おそらく開発開始の時点では、CDC 7600あたりが競合製品になるとBurroughsでは考えていたのだろう。CDC 7600はピーク性能で36MFLOPS程度だったから、50MFLOPSならそう悪くない。
ただしそれは1973年頃の話である。1977年というと、すでにCRIがCRAY-1の1号機を納入した時期である。CRAY-1が80MHz動作で理論性能160MFLOPSを実現していたのに対し、BSPはたったの50MFLOPSでしかない。
1979年には、若干速度を上げたCRAY-1Sも投入されたのに対し、BSPはこの時点でもまだ製品が完成しなかった。これでは勝負にならないのは明白である。
後知恵で考えれば、例えばBSPを複数個並べて1つのB7700/7800に接続できる、あるいは複数個のBSPが結合できるような機能があれば、もう少し性能差は縮まったかもしれない。
またAUの中もパイプライン構造化してスループットを1サイクルにできれば、性能は軽く倍にできたはずだ。
あるいはCRAY-1がそうだったように、ICを使うなどして動作周波数を引き上げる工夫があれば、また違った展開があったかもしれない。
ただ、製造技術に関してはBurroughsのメインフレーム向けと同じものが使われていた。
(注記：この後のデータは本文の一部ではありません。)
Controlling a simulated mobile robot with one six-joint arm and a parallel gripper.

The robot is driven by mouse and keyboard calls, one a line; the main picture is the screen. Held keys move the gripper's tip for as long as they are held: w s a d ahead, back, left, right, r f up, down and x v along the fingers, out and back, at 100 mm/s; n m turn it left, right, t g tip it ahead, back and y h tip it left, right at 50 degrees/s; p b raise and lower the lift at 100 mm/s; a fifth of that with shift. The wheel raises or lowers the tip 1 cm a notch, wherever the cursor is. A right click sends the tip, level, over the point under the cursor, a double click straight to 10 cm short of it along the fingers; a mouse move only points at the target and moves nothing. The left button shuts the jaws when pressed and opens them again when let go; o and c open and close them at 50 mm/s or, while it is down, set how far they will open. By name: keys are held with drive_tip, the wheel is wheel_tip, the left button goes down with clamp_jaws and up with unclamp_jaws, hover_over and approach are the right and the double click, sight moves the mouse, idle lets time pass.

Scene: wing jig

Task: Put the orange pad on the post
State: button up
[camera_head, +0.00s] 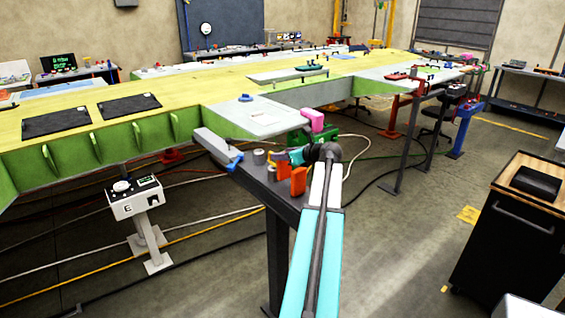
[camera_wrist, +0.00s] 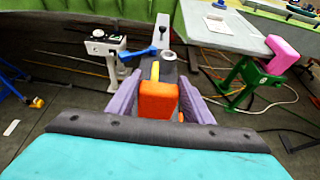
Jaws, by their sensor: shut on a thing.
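My gripper (camera_wrist: 160,84) shows in the wrist view with a purple-grey finger on each side of the orange pad (camera_wrist: 158,103). It is shut on the pad, which looks like a thick block and hides part of the narrow dark bench (camera_wrist: 150,70) behind it. A short grey round post (camera_wrist: 168,55) stands on the bench beyond the pad. In the head view, my wrist is over the bench's near end, with orange parts below and beside it; I cannot tell clearly which is the pad. Short grey cylinders (camera_head: 258,156) stand left of them.
A pink block (camera_head: 312,120) on a green support (camera_head: 322,138) stands close behind my wrist. The large green-and-yellow wing (camera_head: 200,90) fills the back. A black cart (camera_head: 515,235) stands at right; open floor lies between.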

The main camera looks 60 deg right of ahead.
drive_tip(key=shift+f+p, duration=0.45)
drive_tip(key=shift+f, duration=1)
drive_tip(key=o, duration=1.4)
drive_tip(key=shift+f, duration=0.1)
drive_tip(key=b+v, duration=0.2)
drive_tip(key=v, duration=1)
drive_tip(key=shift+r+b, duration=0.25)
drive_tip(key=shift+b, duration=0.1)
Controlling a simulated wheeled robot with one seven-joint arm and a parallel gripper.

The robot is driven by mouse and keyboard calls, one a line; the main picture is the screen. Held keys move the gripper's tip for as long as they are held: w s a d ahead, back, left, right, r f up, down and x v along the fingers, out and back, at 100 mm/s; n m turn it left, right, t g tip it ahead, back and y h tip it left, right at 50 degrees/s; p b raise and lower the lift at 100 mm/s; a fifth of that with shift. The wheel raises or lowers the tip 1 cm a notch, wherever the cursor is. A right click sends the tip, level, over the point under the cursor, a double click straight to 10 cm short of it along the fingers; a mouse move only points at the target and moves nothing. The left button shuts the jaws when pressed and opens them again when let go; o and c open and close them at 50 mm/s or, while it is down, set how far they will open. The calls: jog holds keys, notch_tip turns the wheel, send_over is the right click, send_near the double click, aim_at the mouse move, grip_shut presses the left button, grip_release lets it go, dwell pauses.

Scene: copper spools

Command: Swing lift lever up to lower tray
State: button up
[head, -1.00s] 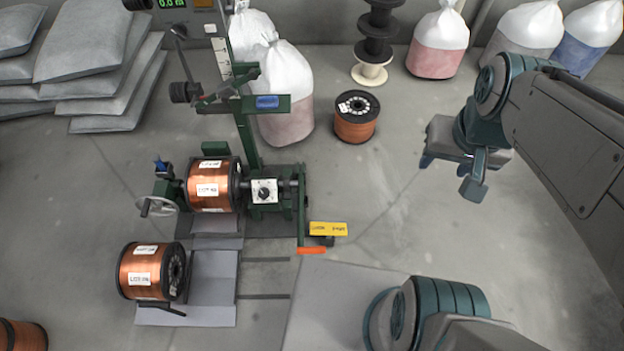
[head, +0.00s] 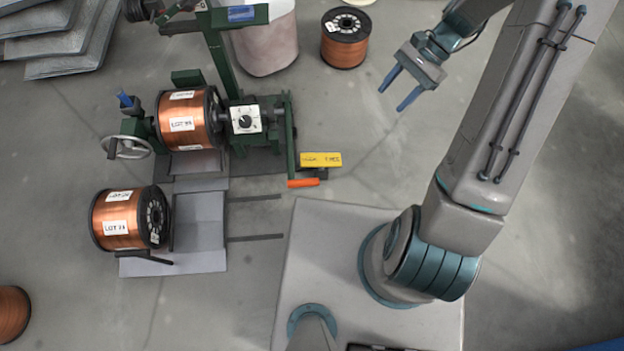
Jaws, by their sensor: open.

もっともそのB7700の場合、システム全体は8MHz動作ながらプロセッサー部は16MHz動作だったため、もう少しなんとかできなかったのかという気もするが、このあたりは資料がないのでわからない。
その後BurroughsはUNIVAC(この頃には社名がまたSperryに戻っていた)を合併し、UNISYSに名前を変えるが、もう自社でスーパーコンピューターを開発することはなく、むしろCRAYなどからマシンを購入して、それをシステムとして顧客に納入するシステムインテグレーターのようなビジネスに転換することになった。
とはいえ、BSPは初期のアレイプロセッサーの一例としてその後も長く記憶されることになったのは、はたしてUNISYSのビジネス的に幸運だったのかどうか、筆者には判断がつかないところだ。